Wtih PPC, you are simply using a middle man, in this case the ad platform, to get your website link to people you wouldn’t normally have access to.

2. Organic Traffic Benefits Vs. Cons

70% of the links searchers click on are organic. And that’s absolutely consistent with the definition of organic traffic. Most of the time, when people go to a search engine, their intent isn’t to click on ads, it’s to search for something or someone specific.

Positive Bias

One of the great benefits of organic search traffic is that those who click on your link already trust that what they will find is what they need.

In essence, if you are high ranking on a search engine page, the user will already have a positive bias toward your site or product. But you need to be near the top for this to be true.

This is where SEO or search engine optimization comes in. And this is where what we mentioned earlier, your work, comes in.

SEO can seem like a daunting field, but it’s not as hard as it seems. And you may already be optimizing your site for search and not even realizing it.

Google has become the standard for SEO because of their large share of the search market. And since Google basically makes all the SEO rules, we should take a look at what Google is doing with its search engine.

Essentially, Google is trying to weed out spam and give search engine users the best content they can. In doing this, Google has increasingly improved and changed their filtering systems to look for quality, non-spam content.

Essentially, their whole game revolves around whether a site has quality content, natural linking relationships with other websites, and what kind of traffic is flowing through that site.

Of course, Google looks at much more than those three things. But your main focus should be quality content with quality links to other quality content on the web. That is how you optimize your site for organic traffic.

Encourages Improvement

If you haven’t already been building up your site with great content, you certainly are going to start once you begin an organic traffic campaign.

If the goal is higher ranking in search engine pages, then your ultimate goal will be quality that keeps people on your site once they’ve clicked.

Once you start down the path of SEO, you are going to strive to keep your higher rankings. Which means more and better content.

You will be wanting to do this with all the pages on your site, so you will have to create better content all the way down the purchase funnel.

This will improve user satisfaction and ultimately boost brand favorability.

Cons

As we said earlier, this isn’t about free vs. paid. It’s about organic vs. paid. So, what the real cost of organic traffic? Time.

And if you focus your efforts on organic traffic, you are going to spend a decent amount of time.

Depending on your keyword strategy, it can take months or even years if you want to rise in the ranks. Sometimes you don’t have that kind of time to commit to boosting your website traffic.

Organic traffic takes resources. Now, there are plenty of free tools available on the internet to anyone who wants to try their hand at SEO.

But you have to know which tools to use and when to use them. Again, the time factor is involved here. It might take your precious time to gather these resources.

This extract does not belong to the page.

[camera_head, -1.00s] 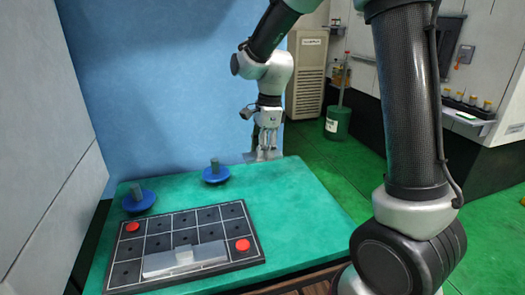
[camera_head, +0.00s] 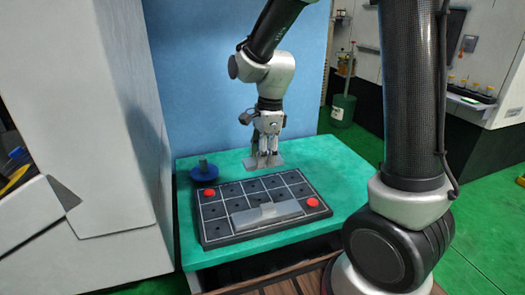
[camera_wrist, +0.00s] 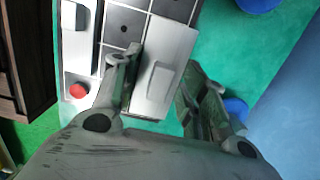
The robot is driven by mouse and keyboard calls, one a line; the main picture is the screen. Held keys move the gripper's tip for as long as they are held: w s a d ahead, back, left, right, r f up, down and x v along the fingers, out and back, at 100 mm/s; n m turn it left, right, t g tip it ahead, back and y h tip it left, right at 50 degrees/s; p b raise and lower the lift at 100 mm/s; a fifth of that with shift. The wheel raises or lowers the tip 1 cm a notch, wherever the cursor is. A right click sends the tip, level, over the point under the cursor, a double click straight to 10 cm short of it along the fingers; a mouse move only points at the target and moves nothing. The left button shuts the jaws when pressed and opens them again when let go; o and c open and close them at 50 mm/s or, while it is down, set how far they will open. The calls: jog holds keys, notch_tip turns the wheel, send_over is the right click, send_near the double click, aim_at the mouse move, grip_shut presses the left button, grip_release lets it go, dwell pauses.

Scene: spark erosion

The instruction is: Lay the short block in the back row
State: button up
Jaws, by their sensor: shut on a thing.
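My gripper (camera_head: 267,150) is shut on the short block (camera_head: 265,163), a flat grey plate with a raised grip. In the wrist view the short block (camera_wrist: 176,48) sits between the two fingers, its grip (camera_wrist: 158,82) beside the left finger. It hangs level by the back edge of the black gridded tray (camera_head: 238,204) and in the wrist view overlaps the tray's back row. I cannot tell its exact height. A longer grey block (camera_head: 285,211) with a knob lies in the tray's front row; it also shows in the wrist view (camera_wrist: 75,45).
Red discs sit at the tray's back left (camera_head: 210,192) and front right (camera_head: 313,202). A blue knobbed disc (camera_head: 203,171) stands behind the tray on the green table (camera_head: 342,170). Two blue pieces show in the wrist view (camera_wrist: 236,107). A pale wall (camera_head: 70,130) stands at left.

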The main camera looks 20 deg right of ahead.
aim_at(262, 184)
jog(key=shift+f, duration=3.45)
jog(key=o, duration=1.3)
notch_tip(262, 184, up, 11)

3. Pay Per Click Traffic Benefits Vs. Cons

If you create excellent paid ads, you will find that PPC traffic is another excellent source of traffic. In fact, if your ad appears at the top position, it gets an average click-through rate of 7%.

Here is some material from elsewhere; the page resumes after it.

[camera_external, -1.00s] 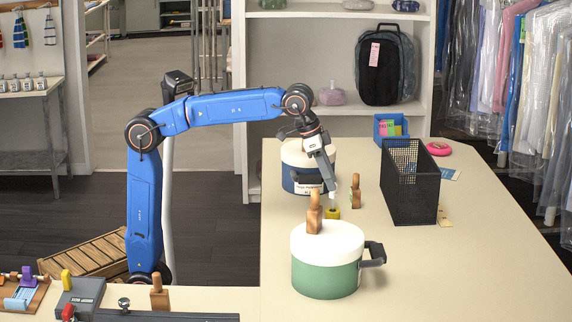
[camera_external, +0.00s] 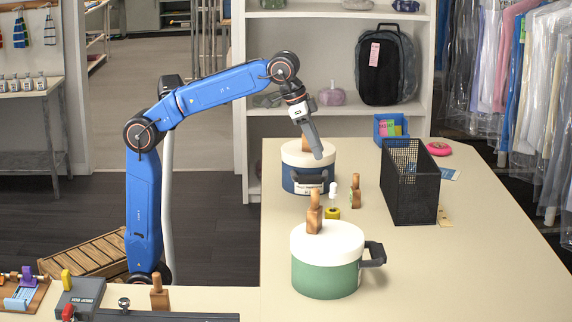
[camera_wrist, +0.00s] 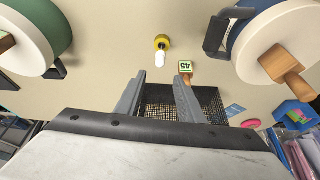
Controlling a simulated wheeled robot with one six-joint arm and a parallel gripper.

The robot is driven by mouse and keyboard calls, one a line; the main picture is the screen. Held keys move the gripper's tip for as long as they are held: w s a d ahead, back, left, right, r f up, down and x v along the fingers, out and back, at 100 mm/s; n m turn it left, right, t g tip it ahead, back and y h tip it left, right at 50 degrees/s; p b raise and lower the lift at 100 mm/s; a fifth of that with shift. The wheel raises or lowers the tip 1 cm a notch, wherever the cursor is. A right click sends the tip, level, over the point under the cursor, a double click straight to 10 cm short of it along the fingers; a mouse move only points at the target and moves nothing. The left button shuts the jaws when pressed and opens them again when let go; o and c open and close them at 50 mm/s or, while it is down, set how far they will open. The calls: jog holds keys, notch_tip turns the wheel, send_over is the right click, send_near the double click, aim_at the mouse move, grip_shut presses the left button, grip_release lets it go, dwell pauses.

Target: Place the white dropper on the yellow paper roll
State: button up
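The white dropper (camera_external: 333,190) stands upright on the yellow paper roll (camera_external: 332,213), on the table between the two pots. In the wrist view the dropper (camera_wrist: 160,59) shows against the yellow roll (camera_wrist: 163,40), with nothing gripping it. My gripper (camera_external: 318,155) is above and behind the dropper, in front of the blue pot, and clear of the dropper. In the wrist view the fingers of my gripper (camera_wrist: 158,78) are apart, with nothing held between them.
A green pot (camera_external: 325,278) with a wooden knob stands in front, a blue pot (camera_external: 295,185) behind. A wooden stamp (camera_external: 355,192) is just right of the dropper. A black mesh basket (camera_external: 411,190) stands further right. The table's right front is clear.

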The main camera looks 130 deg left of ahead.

Some brand specific or product specific searches will result in even higher click-through-rates than organic traffic.

Time

Now, you can pay someone to SEO your website. And many people do that. But that doesn’t eliminate the fact that it could take a lot of time to see results.

But one of the great benefits of PPC traffic, on the other hand, is that it takes very little time compared to unpaid organic traffic.

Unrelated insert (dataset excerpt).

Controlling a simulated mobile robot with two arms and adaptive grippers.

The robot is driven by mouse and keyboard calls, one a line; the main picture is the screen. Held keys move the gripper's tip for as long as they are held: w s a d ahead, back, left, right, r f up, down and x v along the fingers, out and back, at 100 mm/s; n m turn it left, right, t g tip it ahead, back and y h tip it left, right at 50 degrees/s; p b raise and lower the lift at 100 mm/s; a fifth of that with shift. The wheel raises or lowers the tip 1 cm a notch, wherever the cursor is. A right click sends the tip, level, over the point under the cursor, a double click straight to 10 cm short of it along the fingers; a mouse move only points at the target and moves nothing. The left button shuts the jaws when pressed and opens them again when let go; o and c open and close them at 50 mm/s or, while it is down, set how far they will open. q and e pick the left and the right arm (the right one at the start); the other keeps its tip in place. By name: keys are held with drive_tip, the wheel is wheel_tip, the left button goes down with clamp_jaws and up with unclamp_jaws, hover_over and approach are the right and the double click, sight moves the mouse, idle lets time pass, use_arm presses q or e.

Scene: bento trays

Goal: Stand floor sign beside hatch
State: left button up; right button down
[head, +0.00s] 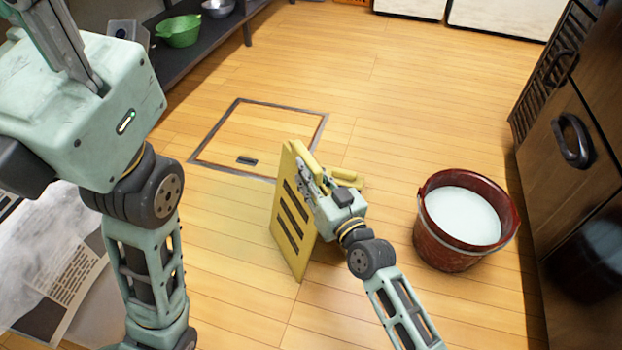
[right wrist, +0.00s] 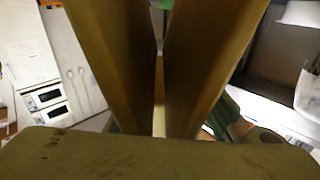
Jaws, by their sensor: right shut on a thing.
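The yellow floor sign (head: 290,215) stands upright or nearly so on the wooden floor, with dark stripes on its face. It is just in front of the floor hatch (head: 222,165), a dark-framed square in the boards with a small dark handle. My right gripper (head: 318,182) is shut on the sign at its top edge. In the right wrist view the sign's yellow panels (right wrist: 115,60) fill the middle, close to the camera. Whether the sign's feet touch the floor is hard to tell.
A red bucket (head: 432,235) of whitish liquid stands right of the sign. A dark cabinet (head: 560,150) lines the right side. A shelf (head: 205,50) with a green colander (head: 180,32) is at the back left. Printed paper (head: 75,270) lies at the lower left. Floor beyond the hatch is clear.

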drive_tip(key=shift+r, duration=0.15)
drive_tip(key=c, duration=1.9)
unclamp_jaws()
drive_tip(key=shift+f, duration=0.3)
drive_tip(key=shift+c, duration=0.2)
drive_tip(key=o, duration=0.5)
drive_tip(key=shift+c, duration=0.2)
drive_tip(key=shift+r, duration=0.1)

Once you’ve paid for and secured that top spot, that top spot is yours to keep. This guarantees that people who search for your keyword see your link first.

Tailored Fit

Just like when you head to the tailor and pick out a suit, the ads you pay for will be made to fit a very specific audience.

You can target your exact customers or potential customers through PPC ads. Organic traffic doesn’t always do this. In fact, if you don’t measure user intent when picking your keywords, you will probably not get the traffic you wanted.

It’s really quite amazing who you can target with PPC advertising. You can target by age, income, marital status, education level, and anything else you can imagine.

Cons

If you are short on capital, then organic traffic might be your best option. But even those with just a little bit of capital can get something out of PPC.

That said, if you want to generate a lot of leads in a short time frame, you might have to put down some serious cash. The good news is that with paid ads, you can turn them off as soon as you have what you need.

Conclusion:

Really, there isn’t a “versus” at all. These are both great methods of bringing traffic to your site. The best campaigns actually take advantage of both organic traffic and paid traffic.